WRITTEN PROBLEM:
Make an exact copy of all the data.

COLLECTED MATERIAL:

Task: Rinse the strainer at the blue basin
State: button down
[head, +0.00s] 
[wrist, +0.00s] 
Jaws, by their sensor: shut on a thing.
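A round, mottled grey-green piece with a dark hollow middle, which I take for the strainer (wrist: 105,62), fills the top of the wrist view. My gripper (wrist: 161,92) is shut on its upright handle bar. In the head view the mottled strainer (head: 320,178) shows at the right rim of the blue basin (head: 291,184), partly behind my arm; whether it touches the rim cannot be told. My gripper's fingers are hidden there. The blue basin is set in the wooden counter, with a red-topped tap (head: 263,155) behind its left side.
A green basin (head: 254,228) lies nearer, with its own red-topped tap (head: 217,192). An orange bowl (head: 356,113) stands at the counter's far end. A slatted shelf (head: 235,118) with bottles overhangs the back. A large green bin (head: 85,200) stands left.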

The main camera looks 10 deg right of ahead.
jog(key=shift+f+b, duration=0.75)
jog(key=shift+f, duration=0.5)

THE RESULT:
Task: Rinse the strainer at the blue basin
State: button down
[head, +0.00s] 
[wrist, +0.00s] 
Jaws, by their sensor: shut on a thing.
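A round, mottled grey-green piece with a dark hollow middle, which I take for the strainer (wrist: 105,62), fills the top of the wrist view. My gripper (wrist: 161,92) is shut on its upright handle bar. In the head view the mottled strainer (head: 320,178) shows at the right rim of the blue basin (head: 291,184), partly behind my arm; whether it touches the rim cannot be told. My gripper's fingers are hidden there. The blue basin is set in the wooden counter, with a red-topped tap (head: 263,155) behind its left side.
A green basin (head: 254,228) lies nearer, with its own red-topped tap (head: 217,192). An orange bowl (head: 356,113) stands at the counter's far end. A slatted shelf (head: 235,118) with bottles overhangs the back. A large green bin (head: 85,200) stands left.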

The main camera looks 10 deg right of ahead.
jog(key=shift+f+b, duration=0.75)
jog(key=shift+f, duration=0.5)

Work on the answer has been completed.